Data items
______________________________

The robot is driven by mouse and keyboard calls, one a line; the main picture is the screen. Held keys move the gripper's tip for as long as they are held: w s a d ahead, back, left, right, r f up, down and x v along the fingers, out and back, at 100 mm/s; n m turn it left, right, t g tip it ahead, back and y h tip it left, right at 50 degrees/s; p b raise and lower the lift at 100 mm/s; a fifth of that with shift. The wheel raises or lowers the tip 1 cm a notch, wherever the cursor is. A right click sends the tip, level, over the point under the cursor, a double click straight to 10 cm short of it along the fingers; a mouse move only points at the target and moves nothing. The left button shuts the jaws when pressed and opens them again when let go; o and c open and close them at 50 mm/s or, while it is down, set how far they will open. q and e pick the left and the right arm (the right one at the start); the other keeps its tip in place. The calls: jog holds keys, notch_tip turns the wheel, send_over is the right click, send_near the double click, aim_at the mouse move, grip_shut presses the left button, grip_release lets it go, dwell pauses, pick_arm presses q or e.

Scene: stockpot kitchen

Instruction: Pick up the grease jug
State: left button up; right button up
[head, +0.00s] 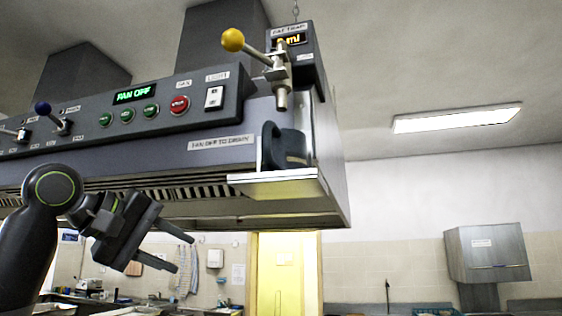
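The grease jug (290,148) is dark with a handle on its left. It stands upright on a small pale shelf (275,186) at the right end of the range hood, below a metal drain spout (283,98). My left gripper (174,252) is to the lower left of the jug, below the hood's edge. Its two fingers are apart with nothing between them, pointing right. My right gripper is not in the view.
A wall cabinet (487,253) hangs at the far right. The air right of the hood is clear.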

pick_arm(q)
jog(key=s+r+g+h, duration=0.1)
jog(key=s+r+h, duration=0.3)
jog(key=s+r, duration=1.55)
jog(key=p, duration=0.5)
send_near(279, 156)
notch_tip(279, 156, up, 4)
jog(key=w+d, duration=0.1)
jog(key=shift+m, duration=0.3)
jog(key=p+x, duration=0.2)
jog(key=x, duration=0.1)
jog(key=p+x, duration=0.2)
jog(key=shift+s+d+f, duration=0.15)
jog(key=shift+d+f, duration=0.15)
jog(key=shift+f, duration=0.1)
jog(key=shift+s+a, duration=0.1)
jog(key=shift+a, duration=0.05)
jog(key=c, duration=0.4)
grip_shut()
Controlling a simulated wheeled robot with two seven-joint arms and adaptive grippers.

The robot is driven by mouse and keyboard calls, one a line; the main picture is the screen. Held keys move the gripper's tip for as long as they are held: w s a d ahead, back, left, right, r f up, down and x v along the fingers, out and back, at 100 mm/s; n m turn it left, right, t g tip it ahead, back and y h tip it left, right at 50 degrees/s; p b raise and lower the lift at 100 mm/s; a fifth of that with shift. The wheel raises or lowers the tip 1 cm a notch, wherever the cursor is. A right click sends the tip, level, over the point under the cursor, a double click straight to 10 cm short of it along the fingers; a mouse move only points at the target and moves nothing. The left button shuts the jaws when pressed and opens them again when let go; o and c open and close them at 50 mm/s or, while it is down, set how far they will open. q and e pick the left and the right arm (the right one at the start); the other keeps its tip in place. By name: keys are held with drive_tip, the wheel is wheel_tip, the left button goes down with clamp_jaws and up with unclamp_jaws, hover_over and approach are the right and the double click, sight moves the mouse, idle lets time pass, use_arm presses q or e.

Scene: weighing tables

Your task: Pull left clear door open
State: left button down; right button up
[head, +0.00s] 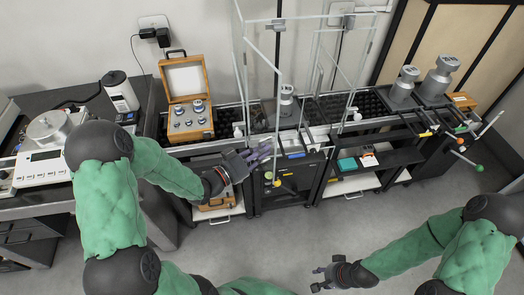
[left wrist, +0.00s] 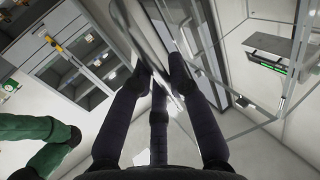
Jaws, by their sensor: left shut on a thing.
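The left clear door (head: 262,85) is a thin-framed transparent panel on the left of the clear enclosure. It stands at an angle, swung out toward me. My left gripper (head: 262,155) is at its lower front edge, shut on it. In the left wrist view the dark fingers (left wrist: 155,82) close around the edge of the clear door (left wrist: 150,38); the exact contact is partly hidden by the fingers. My right gripper (head: 322,275) hangs over the floor, away from the door, with its fingers spread and empty.
A metal weight (head: 286,94) stands inside the enclosure. An open wooden box of weights (head: 190,118) is left of it. Large weights (head: 437,80) stand at the right. Levers with coloured knobs (head: 479,168) stick out at the far right. The floor in front is clear.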

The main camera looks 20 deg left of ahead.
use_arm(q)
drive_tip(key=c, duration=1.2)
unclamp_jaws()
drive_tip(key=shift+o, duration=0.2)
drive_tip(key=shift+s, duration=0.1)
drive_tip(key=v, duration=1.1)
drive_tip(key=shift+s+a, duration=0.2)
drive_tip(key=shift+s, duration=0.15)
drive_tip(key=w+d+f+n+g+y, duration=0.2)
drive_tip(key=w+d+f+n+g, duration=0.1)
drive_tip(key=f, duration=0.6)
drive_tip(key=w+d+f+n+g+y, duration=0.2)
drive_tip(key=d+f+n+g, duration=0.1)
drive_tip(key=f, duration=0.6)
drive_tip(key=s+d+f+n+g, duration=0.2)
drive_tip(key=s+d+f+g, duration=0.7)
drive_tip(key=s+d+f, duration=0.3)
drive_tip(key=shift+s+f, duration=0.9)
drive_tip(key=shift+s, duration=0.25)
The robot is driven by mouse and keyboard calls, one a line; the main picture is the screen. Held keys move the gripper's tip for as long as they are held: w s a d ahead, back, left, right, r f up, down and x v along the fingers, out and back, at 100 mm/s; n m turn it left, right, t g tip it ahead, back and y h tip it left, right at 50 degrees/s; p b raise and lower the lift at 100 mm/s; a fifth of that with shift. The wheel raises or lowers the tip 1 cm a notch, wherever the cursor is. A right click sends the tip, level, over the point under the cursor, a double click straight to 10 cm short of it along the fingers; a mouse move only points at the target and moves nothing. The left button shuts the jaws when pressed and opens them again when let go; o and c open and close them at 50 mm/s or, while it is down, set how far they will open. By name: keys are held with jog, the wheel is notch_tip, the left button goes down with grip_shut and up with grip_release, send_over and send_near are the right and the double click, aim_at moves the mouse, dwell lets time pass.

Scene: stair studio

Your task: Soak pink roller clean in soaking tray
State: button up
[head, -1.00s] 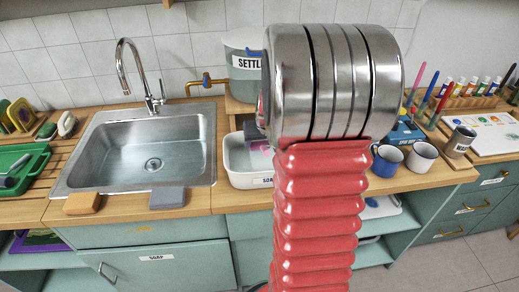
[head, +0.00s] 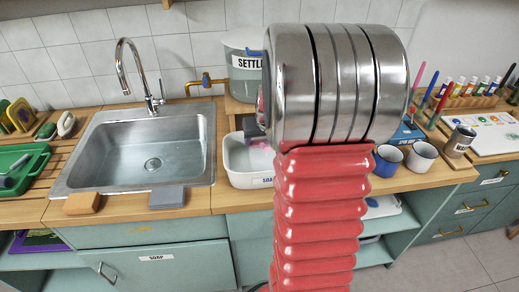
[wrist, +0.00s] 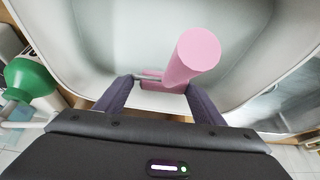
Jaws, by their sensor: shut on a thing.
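The pink roller (wrist: 193,57) shows in the wrist view, with its round end towards the camera and a thin grey rod at its left. My gripper (wrist: 158,84) is shut on the roller, with a pink part between its dark fingers. The roller is over or inside the white soaking tray (wrist: 105,50); I cannot tell whether it touches the bottom. In the head view the tray (head: 238,179) stands on the counter right of the sink. My arm hides its right part, the roller and most of the gripper there.
A steel sink (head: 150,160) with a tall tap is left of the tray. A grey settling bucket (head: 243,75) stands behind it on a wooden block. Two mugs (head: 421,156) and a tin (head: 459,141) stand to the right. A green round thing (wrist: 30,80) is left in the wrist view.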

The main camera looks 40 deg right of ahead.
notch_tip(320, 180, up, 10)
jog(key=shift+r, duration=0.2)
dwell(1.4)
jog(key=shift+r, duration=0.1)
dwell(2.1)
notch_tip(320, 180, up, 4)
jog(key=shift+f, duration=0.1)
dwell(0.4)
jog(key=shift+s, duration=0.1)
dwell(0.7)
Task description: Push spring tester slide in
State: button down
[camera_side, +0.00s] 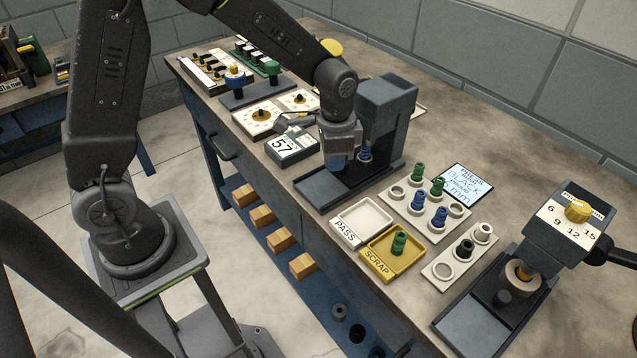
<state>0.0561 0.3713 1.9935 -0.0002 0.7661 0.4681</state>
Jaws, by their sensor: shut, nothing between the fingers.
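The spring tester (393,105) is a dark grey upright housing at the middle of the bench, with a flat slide tray (318,190) at its base reaching toward the front edge. A blue spring (365,153) stands under the tester head. My gripper (338,163) is shut and empty, low over the slide, in front of and to the left of the blue spring. It hides part of the slide, and I cannot tell whether it touches it. A display box reading 57 (291,147) sits just left of the gripper.
A white PASS tray (379,212) and a yellow SCRAP tray (418,256) holding a green spring lie to the right. Beyond them are a rack (398,204) of green and blue springs and a press with a yellow knob (560,225). Dials and switches stand behind left.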

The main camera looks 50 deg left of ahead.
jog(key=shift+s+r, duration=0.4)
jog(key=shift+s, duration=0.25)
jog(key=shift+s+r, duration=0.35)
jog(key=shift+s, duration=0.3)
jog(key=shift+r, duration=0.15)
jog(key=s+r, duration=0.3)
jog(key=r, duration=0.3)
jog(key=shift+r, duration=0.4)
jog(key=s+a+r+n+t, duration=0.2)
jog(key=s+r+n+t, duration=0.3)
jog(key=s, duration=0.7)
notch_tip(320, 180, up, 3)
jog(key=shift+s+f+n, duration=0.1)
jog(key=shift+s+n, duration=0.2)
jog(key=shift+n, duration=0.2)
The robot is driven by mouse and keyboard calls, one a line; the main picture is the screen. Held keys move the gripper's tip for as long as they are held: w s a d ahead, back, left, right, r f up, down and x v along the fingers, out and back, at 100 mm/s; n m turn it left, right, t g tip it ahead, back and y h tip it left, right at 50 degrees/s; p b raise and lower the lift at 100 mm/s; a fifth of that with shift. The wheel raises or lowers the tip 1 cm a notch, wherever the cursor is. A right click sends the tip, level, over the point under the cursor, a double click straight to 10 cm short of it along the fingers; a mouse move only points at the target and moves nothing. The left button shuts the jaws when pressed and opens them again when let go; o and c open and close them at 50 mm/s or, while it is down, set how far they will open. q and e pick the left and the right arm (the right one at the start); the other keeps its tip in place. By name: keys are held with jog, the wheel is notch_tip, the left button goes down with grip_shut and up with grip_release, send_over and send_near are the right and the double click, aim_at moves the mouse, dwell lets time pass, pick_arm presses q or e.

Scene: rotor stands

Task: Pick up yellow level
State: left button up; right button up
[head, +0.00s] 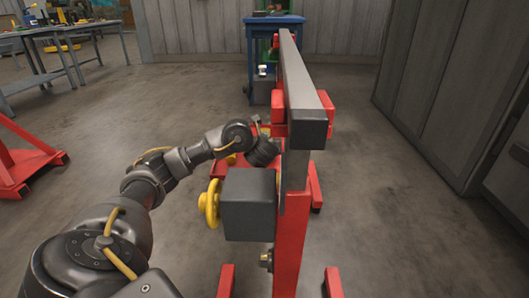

______________________________

_Work to complete_
Look through the entries and find each line that has the string "Your". Copy those lines.

_Result for this task_
Your task: Pull left clear door open
Your task: Soak pink roller clean in soaking tray

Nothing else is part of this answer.